Is it an impossible feat to address the woes of the apartheid legacy through public sector procurement?

Procurement Law . 04 Mar 2016

The advancement of persons disadvantaged by discriminatory laws of our past has long been an objective recognised by the founding fathers of our current Constitution. The Preferential Procurement Policy Framework Act 5 of 2000 (“PPPFA”) was promulgated to give effect to s217(3) of the Constitution, which provides for an implementation mechanism, through national legislation, for the preferential procurement policy referred to in s217(2). The latter section states that the five principles of procurement (fairness, equitability, transparency, competitiveness and cost-effectiveness) embodied in s217(1) do not prevent organs of state from implementing a preferential procurement policy providing for “categories of preference in the allocation of contracts” and “the protection or advancement of persons or categories of persons disadvantaged by unfair discrimination”.

The PPPFA was enacted as an empowerment tool to encourage increased economic participation of black people and marginalised groups through public sector procurement.

The scoring system was one of the mechanisms put in place to address that goal.

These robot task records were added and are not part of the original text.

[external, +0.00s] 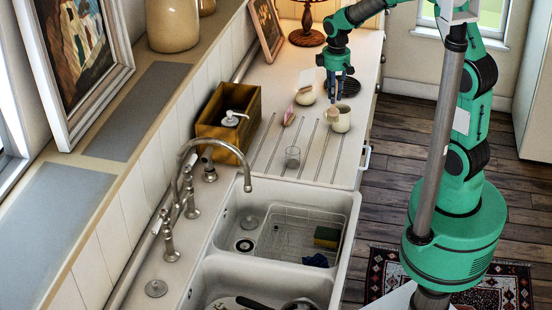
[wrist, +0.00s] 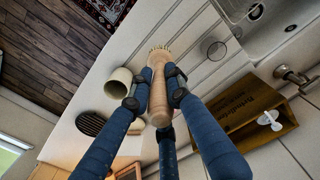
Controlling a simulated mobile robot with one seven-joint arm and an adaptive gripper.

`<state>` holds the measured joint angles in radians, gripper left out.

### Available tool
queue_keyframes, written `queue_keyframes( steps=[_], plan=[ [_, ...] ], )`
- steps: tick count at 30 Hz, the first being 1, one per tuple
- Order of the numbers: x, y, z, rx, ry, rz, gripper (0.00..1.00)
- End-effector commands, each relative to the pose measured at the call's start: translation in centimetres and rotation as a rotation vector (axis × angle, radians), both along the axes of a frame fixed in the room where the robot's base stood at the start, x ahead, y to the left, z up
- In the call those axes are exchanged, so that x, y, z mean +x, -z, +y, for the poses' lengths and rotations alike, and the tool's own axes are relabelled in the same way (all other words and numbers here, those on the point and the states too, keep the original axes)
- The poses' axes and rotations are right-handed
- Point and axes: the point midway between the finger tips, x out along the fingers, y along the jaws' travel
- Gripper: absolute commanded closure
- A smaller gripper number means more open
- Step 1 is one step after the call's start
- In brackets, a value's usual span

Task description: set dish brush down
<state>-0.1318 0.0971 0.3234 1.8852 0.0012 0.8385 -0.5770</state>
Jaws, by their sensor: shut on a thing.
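The dish brush (wrist: 159,92) has a pale wooden handle and short bristles at its far end, and shows in the wrist view. My gripper (wrist: 155,90) is shut on its handle, with dark blue fingers on both sides. The bristles point up in that view, toward the sink. In the external view my gripper (external: 338,88) points down over the far part of the white counter (external: 262,82). I cannot make out the brush surely there, nor tell whether it touches the counter.
A cream mug (external: 338,118) stands just below my gripper in the external view. A clear glass (external: 292,157) stands nearer the double sink (external: 235,205). A wooden box (external: 213,108) with a soap dispenser stands at left. A dark oval (wrist: 90,123) lies near the mug.

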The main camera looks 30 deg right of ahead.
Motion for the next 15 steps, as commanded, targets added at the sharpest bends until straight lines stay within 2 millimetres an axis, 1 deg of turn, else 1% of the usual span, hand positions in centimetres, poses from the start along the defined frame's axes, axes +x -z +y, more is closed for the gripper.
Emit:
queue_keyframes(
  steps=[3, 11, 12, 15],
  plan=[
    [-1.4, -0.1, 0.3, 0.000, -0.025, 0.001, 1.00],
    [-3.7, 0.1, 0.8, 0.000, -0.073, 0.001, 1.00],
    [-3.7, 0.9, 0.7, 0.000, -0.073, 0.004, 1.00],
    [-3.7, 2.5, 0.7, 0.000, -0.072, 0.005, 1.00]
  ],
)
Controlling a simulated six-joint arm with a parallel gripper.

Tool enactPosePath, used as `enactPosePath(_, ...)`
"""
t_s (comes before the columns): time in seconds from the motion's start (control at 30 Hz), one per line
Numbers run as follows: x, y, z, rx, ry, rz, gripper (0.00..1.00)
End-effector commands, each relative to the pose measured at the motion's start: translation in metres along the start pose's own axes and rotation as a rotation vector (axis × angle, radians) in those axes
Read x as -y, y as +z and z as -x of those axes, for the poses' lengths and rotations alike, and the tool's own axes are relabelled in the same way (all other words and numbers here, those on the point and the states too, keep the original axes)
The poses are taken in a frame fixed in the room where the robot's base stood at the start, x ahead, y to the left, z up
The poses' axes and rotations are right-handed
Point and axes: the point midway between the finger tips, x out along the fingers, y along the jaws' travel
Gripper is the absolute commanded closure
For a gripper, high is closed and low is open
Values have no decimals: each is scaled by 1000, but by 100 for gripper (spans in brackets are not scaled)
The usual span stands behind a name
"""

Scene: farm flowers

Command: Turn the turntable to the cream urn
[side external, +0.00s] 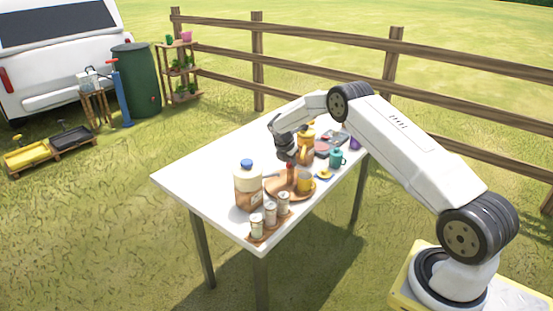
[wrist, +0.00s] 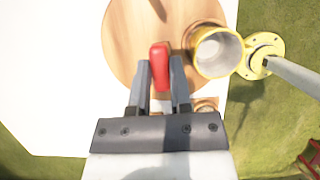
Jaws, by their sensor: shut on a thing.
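The round wooden turntable (side external: 273,189) lies on the white table; it also fills the top of the wrist view (wrist: 125,45). A yellow cup-like vessel (side external: 305,183) stands on its right part and shows open-topped in the wrist view (wrist: 217,52). My gripper (side external: 290,162) is over the turntable, pointing down. In the wrist view my gripper (wrist: 161,82) has its two fingers closed on a red upright handle (wrist: 159,62) near the turntable's edge. I cannot pick out a cream urn for certain; part of the turntable is hidden behind the arm and vessels.
A large jar with a blue lid (side external: 248,187) stands left of the turntable. Several small jars (side external: 270,213) stand in a row at the front edge. A teal mug (side external: 337,159) and a small yellow-and-blue item (side external: 324,175) are to the right. The table's left part is clear.

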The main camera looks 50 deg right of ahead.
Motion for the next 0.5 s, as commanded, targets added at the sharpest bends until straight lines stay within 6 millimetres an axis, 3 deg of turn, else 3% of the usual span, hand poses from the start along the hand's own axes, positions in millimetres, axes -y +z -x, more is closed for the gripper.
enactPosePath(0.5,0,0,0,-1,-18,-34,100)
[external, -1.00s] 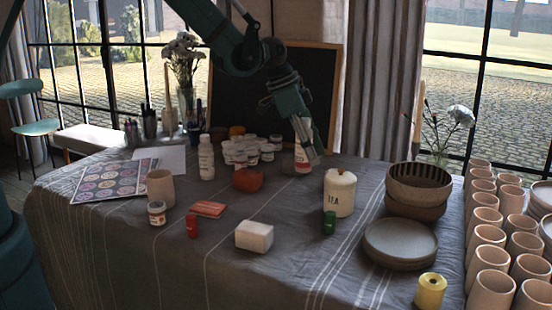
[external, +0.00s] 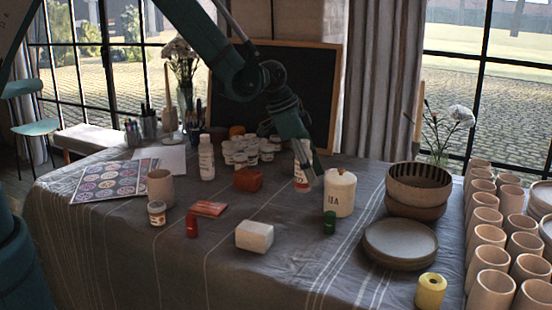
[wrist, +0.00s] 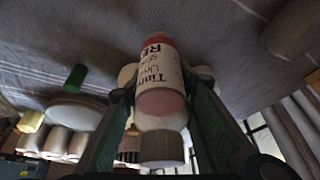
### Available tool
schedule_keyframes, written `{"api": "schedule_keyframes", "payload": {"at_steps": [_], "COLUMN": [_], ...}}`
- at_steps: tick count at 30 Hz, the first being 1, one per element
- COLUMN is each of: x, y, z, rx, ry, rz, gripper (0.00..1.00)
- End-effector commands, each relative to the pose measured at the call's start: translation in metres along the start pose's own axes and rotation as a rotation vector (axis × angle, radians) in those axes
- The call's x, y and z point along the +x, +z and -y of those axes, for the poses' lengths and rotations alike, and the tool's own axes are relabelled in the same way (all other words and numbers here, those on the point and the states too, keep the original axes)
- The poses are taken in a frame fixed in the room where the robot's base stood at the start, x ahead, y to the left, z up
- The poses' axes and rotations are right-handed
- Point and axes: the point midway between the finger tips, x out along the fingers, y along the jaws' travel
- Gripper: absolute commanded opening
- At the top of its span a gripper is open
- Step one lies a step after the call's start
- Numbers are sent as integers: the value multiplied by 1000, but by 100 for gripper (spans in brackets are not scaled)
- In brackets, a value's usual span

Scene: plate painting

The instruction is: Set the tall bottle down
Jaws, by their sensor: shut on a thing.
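The tall bottle (external: 301,177), white-labelled with red at its end, is held in my gripper (external: 311,175) just left of the TEA canister (external: 340,193). In the wrist view the bottle (wrist: 158,75) sits between both fingers of my gripper (wrist: 165,85), with its grey cap towards the camera and its red end towards the cloth. Printed lettering shows on its label. The bottle looks close to upright, and I cannot tell whether its base touches the cloth. My gripper partly hides it in the external view.
Another white bottle (external: 206,157) and several small paint jars stand further left. Stacked bowls (external: 417,190) and plates (external: 400,242) are to the right. The cloth in front of the bottle is mostly clear.

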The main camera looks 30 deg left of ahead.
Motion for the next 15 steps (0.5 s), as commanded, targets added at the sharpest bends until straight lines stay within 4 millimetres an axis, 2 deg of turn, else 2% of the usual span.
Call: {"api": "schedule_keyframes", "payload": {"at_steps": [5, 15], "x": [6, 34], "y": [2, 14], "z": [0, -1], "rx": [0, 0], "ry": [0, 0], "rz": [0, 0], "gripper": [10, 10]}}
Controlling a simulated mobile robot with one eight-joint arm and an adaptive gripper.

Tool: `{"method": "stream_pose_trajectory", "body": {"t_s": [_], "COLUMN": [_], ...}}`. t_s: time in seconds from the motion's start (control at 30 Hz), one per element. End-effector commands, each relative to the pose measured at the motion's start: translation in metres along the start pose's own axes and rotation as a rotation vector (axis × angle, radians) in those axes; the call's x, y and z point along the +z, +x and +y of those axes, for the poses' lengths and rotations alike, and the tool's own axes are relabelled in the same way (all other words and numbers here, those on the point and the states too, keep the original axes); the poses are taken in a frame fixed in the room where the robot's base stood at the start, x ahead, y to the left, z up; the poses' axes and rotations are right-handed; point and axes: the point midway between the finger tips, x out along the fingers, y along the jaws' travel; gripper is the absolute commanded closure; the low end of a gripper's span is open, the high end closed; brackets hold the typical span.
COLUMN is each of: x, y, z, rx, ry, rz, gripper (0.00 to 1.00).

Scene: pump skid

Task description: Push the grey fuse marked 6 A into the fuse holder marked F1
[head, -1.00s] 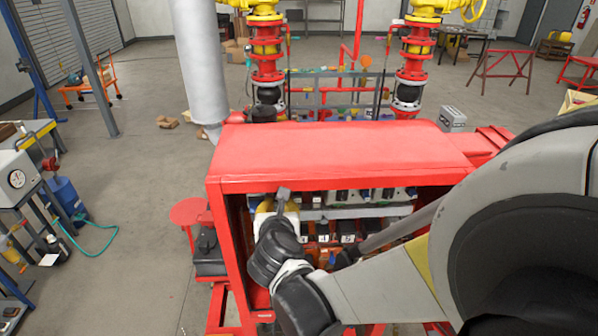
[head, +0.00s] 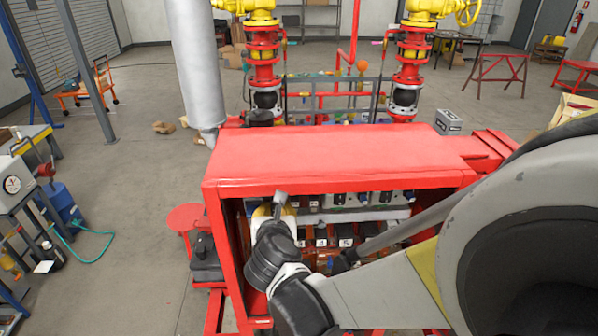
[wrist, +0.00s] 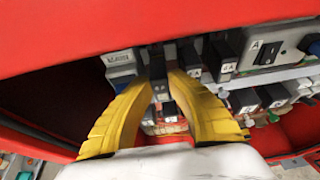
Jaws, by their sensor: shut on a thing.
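My gripper (wrist: 163,84) is inside the open front of the red cabinet, at the left of the row of devices. Its two yellow fingers are closed on a dark grey narrow block (wrist: 157,66), which I take to be the fuse; its marking cannot be read. The block stands in front of the device row, and I cannot tell whether it touches a holder. In the head view the gripper (head: 262,216) is mostly behind my wrist, and the fuse cannot be made out. The holder marked F1 cannot be identified.
The red cabinet (head: 330,158) has a top edge close above the gripper. A grey device (wrist: 119,60) is left of the fingertips. Dark blocks with white labels (wrist: 227,56) stand to the right, with a light rail (wrist: 265,76) below. The cabinet's left interior is dark and empty.

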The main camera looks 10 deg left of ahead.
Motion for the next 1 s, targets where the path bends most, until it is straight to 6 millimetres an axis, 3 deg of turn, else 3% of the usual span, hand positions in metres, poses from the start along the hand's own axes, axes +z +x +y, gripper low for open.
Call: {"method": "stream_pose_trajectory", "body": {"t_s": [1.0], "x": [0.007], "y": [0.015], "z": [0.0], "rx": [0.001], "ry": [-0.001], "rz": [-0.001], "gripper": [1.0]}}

However, one of the unintended consequences thereof is that it has failed to adequately attain that objective.  The unfortunate reality of the application of the preference point system is that it has the effect of perpetuating discrimination rather than the intended eradication thereof.

Perhaps a bolder solution could be to utilise a preference point system which allocates more points for categories of preference across the price board.

National Treasury is currently conducting an extensive review of the legislative framework governing procurement and supply chain management.  The proposition is that legislation pertaining to supply chain management is too fragmented hence the draft Procurement Bill.  Some of its stated objectives are to fully establish the Office of the Chief Procurement Officer; to ensure that public sector supply chain management is consistent with the five principles embodied in s217(1) of the Constitution; and to effectively implement socio-economic transformation objectives through public sector procurement. We trust that the proposed legislation will achieve the intended objectives.